— Start Records for the task —

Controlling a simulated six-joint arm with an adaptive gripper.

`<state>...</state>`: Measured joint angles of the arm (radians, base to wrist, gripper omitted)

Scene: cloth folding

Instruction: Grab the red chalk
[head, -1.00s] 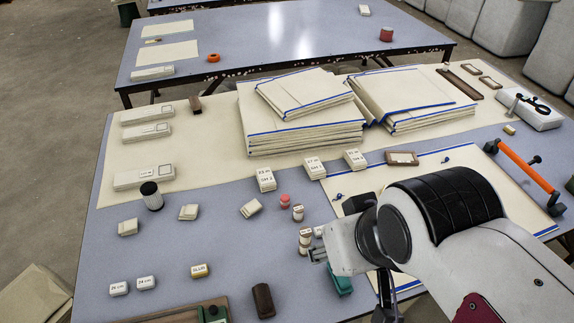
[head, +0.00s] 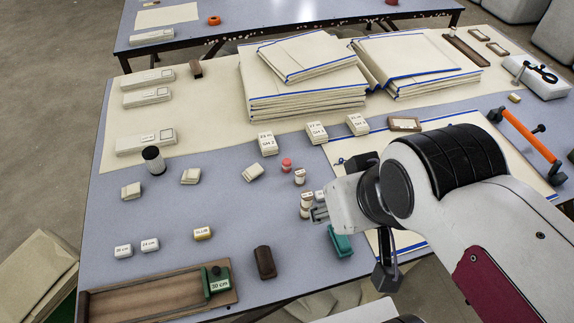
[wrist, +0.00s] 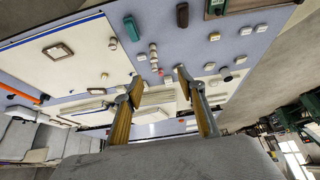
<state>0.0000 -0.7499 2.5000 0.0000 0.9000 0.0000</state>
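My gripper (head: 320,214) is at the right, close to small labelled cylinders and nearer the camera than the red piece. In the wrist view my two fingers (wrist: 158,84) are spread apart with nothing held. The head view shows the fingers only partly.
Small labelled cylinders (head: 306,205) stand between the red piece and my gripper. A teal block (head: 340,241) and a dark brown block (head: 265,262) lie nearer the front edge. Labelled beige packs (head: 268,143) stand behind. The table left of the red piece has free room.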

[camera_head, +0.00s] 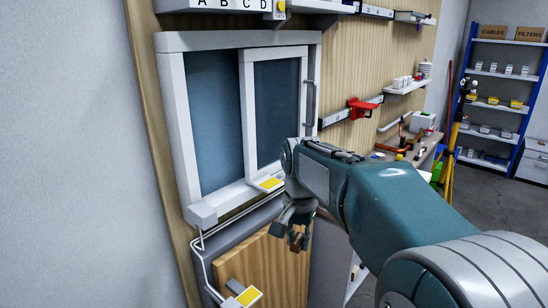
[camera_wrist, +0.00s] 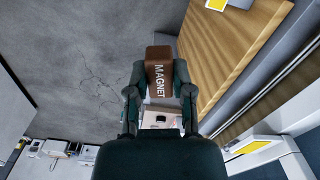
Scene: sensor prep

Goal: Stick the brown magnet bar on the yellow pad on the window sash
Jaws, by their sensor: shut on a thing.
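The brown magnet bar (camera_wrist: 158,70), lettered MAGNET, is held between the two fingers of my gripper (camera_wrist: 160,92) in the wrist view. In the head view my gripper (camera_head: 294,226) hangs in front of the wooden door, with the bar (camera_head: 297,242) at its lower end. A yellow pad (camera_head: 270,183) lies at the bottom of the window's right sash (camera_head: 250,120), above and left of the bar. The bar is apart from it. In the wrist view a yellow pad (camera_wrist: 252,147) on a white frame shows at lower right.
A second yellow pad (camera_head: 248,296) sits on the wooden door (camera_head: 262,262) below the window. A white cable (camera_head: 203,262) runs down at left. A bench (camera_head: 425,148) with tools, a yellow tripod (camera_head: 455,135) and blue shelves (camera_head: 500,90) stand at right.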

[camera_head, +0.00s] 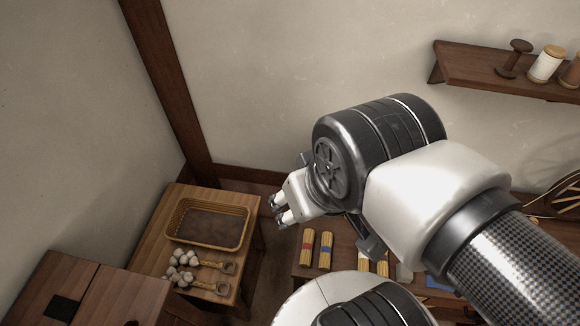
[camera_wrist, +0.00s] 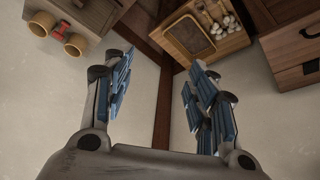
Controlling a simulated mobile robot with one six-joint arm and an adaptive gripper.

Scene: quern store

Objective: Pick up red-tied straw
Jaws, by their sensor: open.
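The red-tied straw (camera_head: 307,246) is a small yellow bundle with a red band. It lies on the dark wooden table (camera_head: 293,268) in the head view, at the left of a row of bundles. My gripper (camera_head: 277,209) is up in the air, above and to the left of the bundle in the picture. Its fingers are apart and nothing is between them. The wrist view shows the spread blue-padded fingers (camera_wrist: 160,65) with a gap between them. I cannot make out the red-tied straw for certain in the wrist view.
A blue-tied bundle (camera_head: 325,251) lies just right of it. More bundles (camera_head: 382,268) are partly hidden by my arm. A wicker tray (camera_head: 207,246) and corded pale items (camera_head: 203,264) sit on the left table. A shelf (camera_head: 470,67) with spools hangs upper right.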

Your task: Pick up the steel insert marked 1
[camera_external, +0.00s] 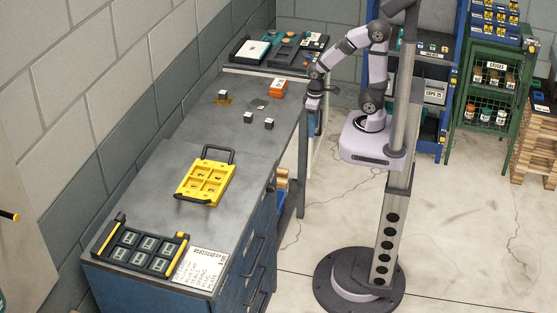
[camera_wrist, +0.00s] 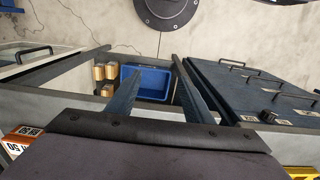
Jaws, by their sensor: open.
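Three small dark steel inserts with pale tops stand on the grey bench: one by a yellow patch (camera_external: 223,94), one near the middle (camera_external: 247,117) and one nearer the front edge (camera_external: 269,124). Their marks are too small to read, so I cannot tell which is 1. My gripper (camera_external: 313,104) is beside the bench's right edge, right of the inserts. Its two fingers (camera_wrist: 160,72) are apart with nothing between them.
An orange box (camera_external: 278,88) stands behind the inserts, with a dark tray of parts (camera_external: 280,52) beyond. A yellow tray with handles (camera_external: 206,181) and a black rack (camera_external: 138,246) sit toward the front. A blue bin (camera_wrist: 146,82) is below, beyond my fingers.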

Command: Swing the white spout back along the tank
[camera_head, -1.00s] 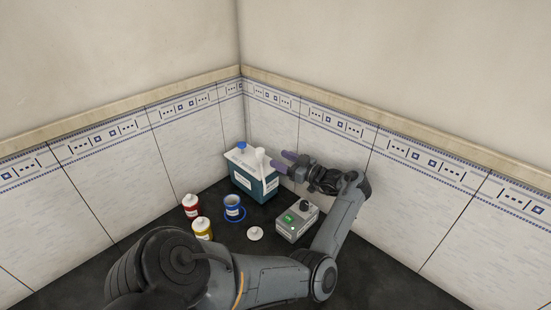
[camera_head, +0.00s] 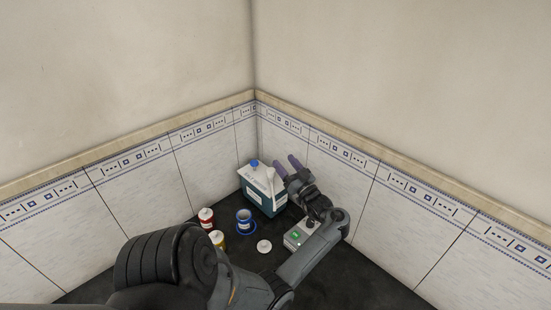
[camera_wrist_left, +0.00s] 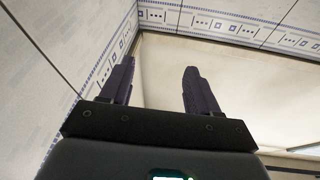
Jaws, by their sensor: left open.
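The tank (camera_head: 256,192), white above and blue-green below with a blue cap (camera_head: 254,163), stands near the wall corner in the head view. The white spout (camera_head: 270,176) is at its right end, a small upright-looking shape; its exact swing angle is too small to tell. My left gripper (camera_head: 284,160) is just right of the spout, its two purple fingers apart and empty, pointing up and toward the walls. In the left wrist view the open fingers (camera_wrist_left: 158,66) have only wall behind them; tank and spout are out of that view. My right gripper is not in view.
A grey box with a green display (camera_head: 296,236) stands below my left wrist. A blue cup on a saucer (camera_head: 244,218), a red bottle (camera_head: 206,218), a yellow bottle (camera_head: 217,239) and a white lid (camera_head: 264,246) stand left of it. Tiled walls (camera_head: 340,170) close in behind.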

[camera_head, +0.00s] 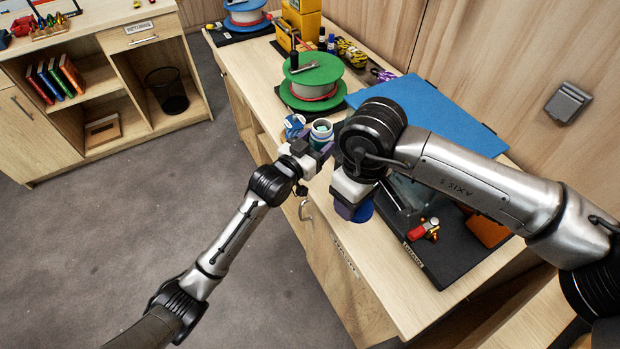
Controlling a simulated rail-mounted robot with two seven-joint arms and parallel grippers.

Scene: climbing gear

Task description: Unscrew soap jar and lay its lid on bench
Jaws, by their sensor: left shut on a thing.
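The soap jar (321,132), small and pale with a teal top, stands upright at the bench's left edge. My left gripper (313,153) is shut on it from the near side. My right gripper (353,205) points down over the bench, right of and nearer than the jar. A blue rounded piece, which looks like the lid (364,212), shows at its fingertips. The fingers are mostly hidden, so I cannot tell whether they grip it or whether it touches the bench (345,240).
A blue and white item (293,126) sits just left of the jar. A green spool (312,82) and a blue board (425,110) lie behind. A dark tray (450,262) with a red-handled item (423,230) is at right. The bench's near left strip is clear.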

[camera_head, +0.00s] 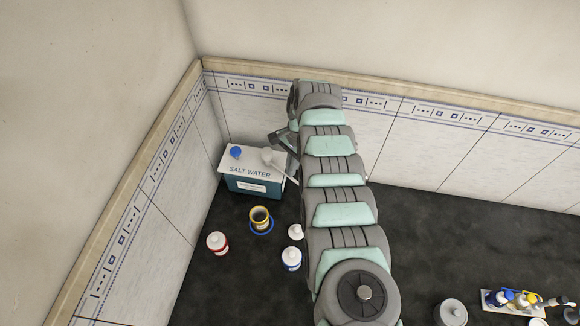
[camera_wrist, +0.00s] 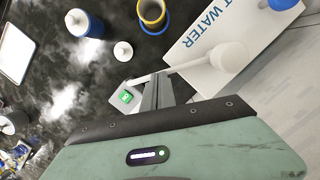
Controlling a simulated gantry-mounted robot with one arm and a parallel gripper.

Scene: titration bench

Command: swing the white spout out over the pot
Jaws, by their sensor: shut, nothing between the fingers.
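The white spout (camera_head: 281,170) sits on top of the salt water tank (camera_head: 249,173) and points toward the lower right, away from the pot, in the head view. In the wrist view the spout (camera_wrist: 190,68) runs from its round knob to a tip just beyond my fingers. My gripper (camera_wrist: 157,80) is shut and empty, its fingertips right beside the spout; I cannot tell whether they touch. The yellow pot (camera_head: 260,215) stands on a blue saucer (camera_head: 261,230) in front of the tank. My arm hides most of the gripper in the head view.
A red-marked bottle (camera_head: 216,243), a small white piece (camera_head: 296,232) and a blue-marked bottle (camera_head: 291,259) stand around the pot. A blue cap (camera_head: 236,152) is on the tank's left top. A rack of bottles (camera_head: 515,301) stands far right. Tiled walls close the back and left.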

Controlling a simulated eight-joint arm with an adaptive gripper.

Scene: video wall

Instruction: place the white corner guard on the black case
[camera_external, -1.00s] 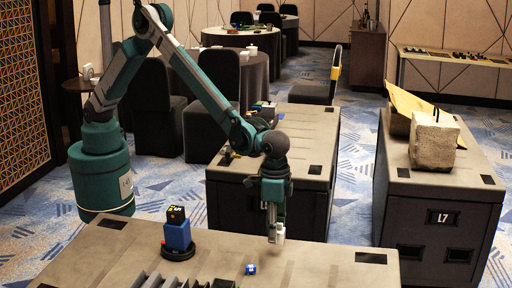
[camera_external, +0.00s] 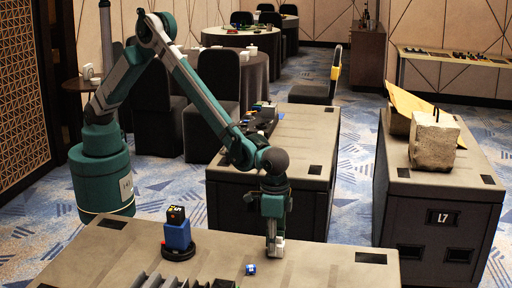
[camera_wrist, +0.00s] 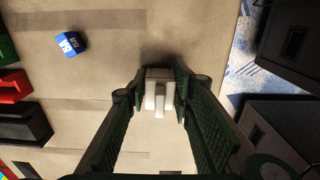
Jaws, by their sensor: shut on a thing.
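My gripper (camera_external: 275,250) is shut on the white corner guard (camera_wrist: 158,90), a small white block with a slot, seen between the fingertips in the wrist view. In the external view the guard is small and mostly hidden by the fingers. The gripper points down over the far edge area of the near case top (camera_external: 310,268); I cannot tell whether the guard touches it. A black case with a grey top (camera_external: 305,150) stands behind the gripper. Another black case, labelled L7 (camera_external: 440,235), stands at the right. Which one is the task's black case is unclear.
A small blue block (camera_external: 251,269) lies left of the gripper, also in the wrist view (camera_wrist: 70,43). A blue block with a black box on top (camera_external: 177,232) stands on a dark round base. Dark ridged pieces lie at the front. A concrete block (camera_external: 433,140) sits on the L7 case.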

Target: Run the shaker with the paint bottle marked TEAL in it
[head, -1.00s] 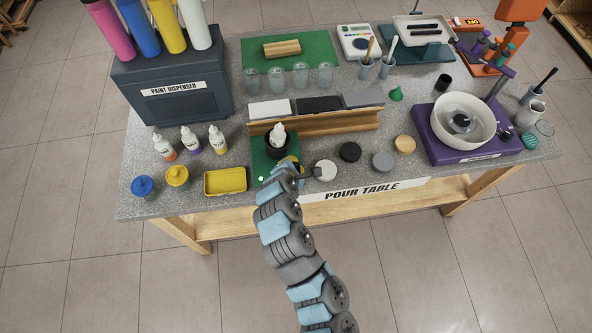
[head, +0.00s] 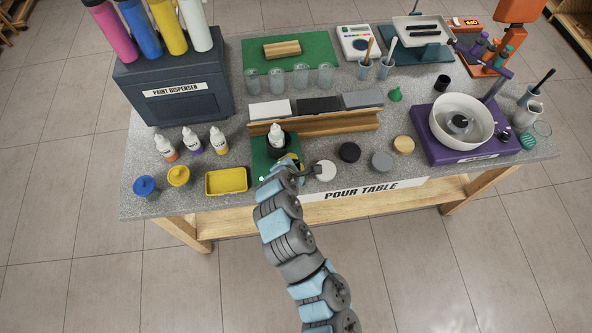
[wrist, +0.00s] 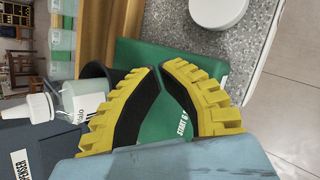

— End Records for the task —

Written task:
Copy all the records above exactly, but leave out the pictures.

Expected answer:
Controlling a simulated six-joint arm with an adaptive gripper.

`<state>...</state>`: Measured joint angles of the arm (radians, base to wrist, gripper omitted)

Scene: cloth folding

Instruction: Grab the red chalk
[head, -1.00s] 
[head, +0.00s] 
[wrist, +0.00s] 
<state>0.0000 -0.7499 2.5000 0.0000 0.9000 0.0000</state>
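My gripper (head: 320,214) is at the right, close to small labelled cylinders and nearer the camera than the red piece. In the wrist view my two fingers (wrist: 158,84) are spread apart with nothing held. The head view shows the fingers only partly.
Small labelled cylinders (head: 306,205) stand between the red piece and my gripper. A teal block (head: 340,241) and a dark brown block (head: 265,262) lie nearer the front edge. Labelled beige packs (head: 268,143) stand behind. The table left of the red piece has free room.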

[camera_head, +0.00s] 
[camera_wrist, +0.00s] 
Scene: sensor prep

Goal: Stick the brown magnet bar on the yellow pad on the window sash
Jaws, by their sensor: shut on a thing.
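The brown magnet bar (camera_wrist: 158,70), lettered MAGNET, is held between the two fingers of my gripper (camera_wrist: 160,92) in the wrist view. In the head view my gripper (camera_head: 294,226) hangs in front of the wooden door, with the bar (camera_head: 297,242) at its lower end. A yellow pad (camera_head: 270,183) lies at the bottom of the window's right sash (camera_head: 250,120), above and left of the bar. The bar is apart from it. In the wrist view a yellow pad (camera_wrist: 252,147) on a white frame shows at lower right.
A second yellow pad (camera_head: 248,296) sits on the wooden door (camera_head: 262,262) below the window. A white cable (camera_head: 203,262) runs down at left. A bench (camera_head: 425,148) with tools, a yellow tripod (camera_head: 455,135) and blue shelves (camera_head: 500,90) stand at right.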

[camera_head, +0.00s] 
[camera_wrist, +0.00s] 
Controlling a simulated mobile robot with one six-joint arm and an adaptive gripper.

Scene: quern store

Objective: Pick up red-tied straw
Jaws, by their sensor: open.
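The red-tied straw (camera_head: 307,246) is a small yellow bundle with a red band. It lies on the dark wooden table (camera_head: 293,268) in the head view, at the left of a row of bundles. My gripper (camera_head: 277,209) is up in the air, above and to the left of the bundle in the picture. Its fingers are apart and nothing is between them. The wrist view shows the spread blue-padded fingers (camera_wrist: 160,65) with a gap between them. I cannot make out the red-tied straw for certain in the wrist view.
A blue-tied bundle (camera_head: 325,251) lies just right of it. More bundles (camera_head: 382,268) are partly hidden by my arm. A wicker tray (camera_head: 207,246) and corded pale items (camera_head: 203,264) sit on the left table. A shelf (camera_head: 470,67) with spools hangs upper right.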

Your task: Pick up the steel insert marked 1
[camera_external, +0.00s] 
[camera_wrist, +0.00s] 
Jaws, by their sensor: open.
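Three small dark steel inserts with pale tops stand on the grey bench: one by a yellow patch (camera_external: 223,94), one near the middle (camera_external: 247,117) and one nearer the front edge (camera_external: 269,124). Their marks are too small to read, so I cannot tell which is 1. My gripper (camera_external: 313,104) is beside the bench's right edge, right of the inserts. Its two fingers (camera_wrist: 160,72) are apart with nothing between them.
An orange box (camera_external: 278,88) stands behind the inserts, with a dark tray of parts (camera_external: 280,52) beyond. A yellow tray with handles (camera_external: 206,181) and a black rack (camera_external: 138,246) sit toward the front. A blue bin (camera_wrist: 146,82) is below, beyond my fingers.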

Command: Swing the white spout back along the tank
[camera_head, -1.00s] 
[camera_head, +0.00s] 
[camera_wrist_left, +0.00s] 
Jaws, by their sensor: left open.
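The tank (camera_head: 256,192), white above and blue-green below with a blue cap (camera_head: 254,163), stands near the wall corner in the head view. The white spout (camera_head: 270,176) is at its right end, a small upright-looking shape; its exact swing angle is too small to tell. My left gripper (camera_head: 284,160) is just right of the spout, its two purple fingers apart and empty, pointing up and toward the walls. In the left wrist view the open fingers (camera_wrist_left: 158,66) have only wall behind them; tank and spout are out of that view. My right gripper is not in view.
A grey box with a green display (camera_head: 296,236) stands below my left wrist. A blue cup on a saucer (camera_head: 244,218), a red bottle (camera_head: 206,218), a yellow bottle (camera_head: 217,239) and a white lid (camera_head: 264,246) stand left of it. Tiled walls (camera_head: 340,170) close in behind.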

[camera_head, +0.00s] 
Controlling a simulated rail-mounted robot with two seven-joint arms and parallel grippers.

Scene: climbing gear

Task description: Unscrew soap jar and lay its lid on bench
Jaws, by their sensor: left shut on a thing.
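The soap jar (321,132), small and pale with a teal top, stands upright at the bench's left edge. My left gripper (313,153) is shut on it from the near side. My right gripper (353,205) points down over the bench, right of and nearer than the jar. A blue rounded piece, which looks like the lid (364,212), shows at its fingertips. The fingers are mostly hidden, so I cannot tell whether they grip it or whether it touches the bench (345,240).
A blue and white item (293,126) sits just left of the jar. A green spool (312,82) and a blue board (425,110) lie behind. A dark tray (450,262) with a red-handled item (423,230) is at right. The bench's near left strip is clear.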

[camera_head, +0.00s] 
[camera_wrist, +0.00s] 
Controlling a simulated gantry-mounted robot with one arm and a parallel gripper.

Scene: titration bench

Command: swing the white spout out over the pot
Jaws, by their sensor: shut, nothing between the fingers.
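The white spout (camera_head: 281,170) sits on top of the salt water tank (camera_head: 249,173) and points toward the lower right, away from the pot, in the head view. In the wrist view the spout (camera_wrist: 190,68) runs from its round knob to a tip just beyond my fingers. My gripper (camera_wrist: 157,80) is shut and empty, its fingertips right beside the spout; I cannot tell whether they touch. The yellow pot (camera_head: 260,215) stands on a blue saucer (camera_head: 261,230) in front of the tank. My arm hides most of the gripper in the head view.
A red-marked bottle (camera_head: 216,243), a small white piece (camera_head: 296,232) and a blue-marked bottle (camera_head: 291,259) stand around the pot. A blue cap (camera_head: 236,152) is on the tank's left top. A rack of bottles (camera_head: 515,301) stands far right. Tiled walls close the back and left.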

Controlling a simulated eight-joint arm with an adaptive gripper.

Scene: video wall

Instruction: place the white corner guard on the black case
[camera_external, -1.00s] 
[camera_external, +0.00s] 
[camera_wrist, +0.00s] 
Jaws, by their sensor: shut on a thing.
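My gripper (camera_external: 275,250) is shut on the white corner guard (camera_wrist: 158,90), a small white block with a slot, seen between the fingertips in the wrist view. In the external view the guard is small and mostly hidden by the fingers. The gripper points down over the far edge area of the near case top (camera_external: 310,268); I cannot tell whether the guard touches it. A black case with a grey top (camera_external: 305,150) stands behind the gripper. Another black case, labelled L7 (camera_external: 440,235), stands at the right. Which one is the task's black case is unclear.
A small blue block (camera_external: 251,269) lies left of the gripper, also in the wrist view (camera_wrist: 70,43). A blue block with a black box on top (camera_external: 177,232) stands on a dark round base. Dark ridged pieces lie at the front. A concrete block (camera_external: 433,140) sits on the L7 case.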

Target: Run the shaker with the paint bottle marked TEAL in it
[head, -1.00s] 
[head, +0.00s] 
[wrist, +0.00s] 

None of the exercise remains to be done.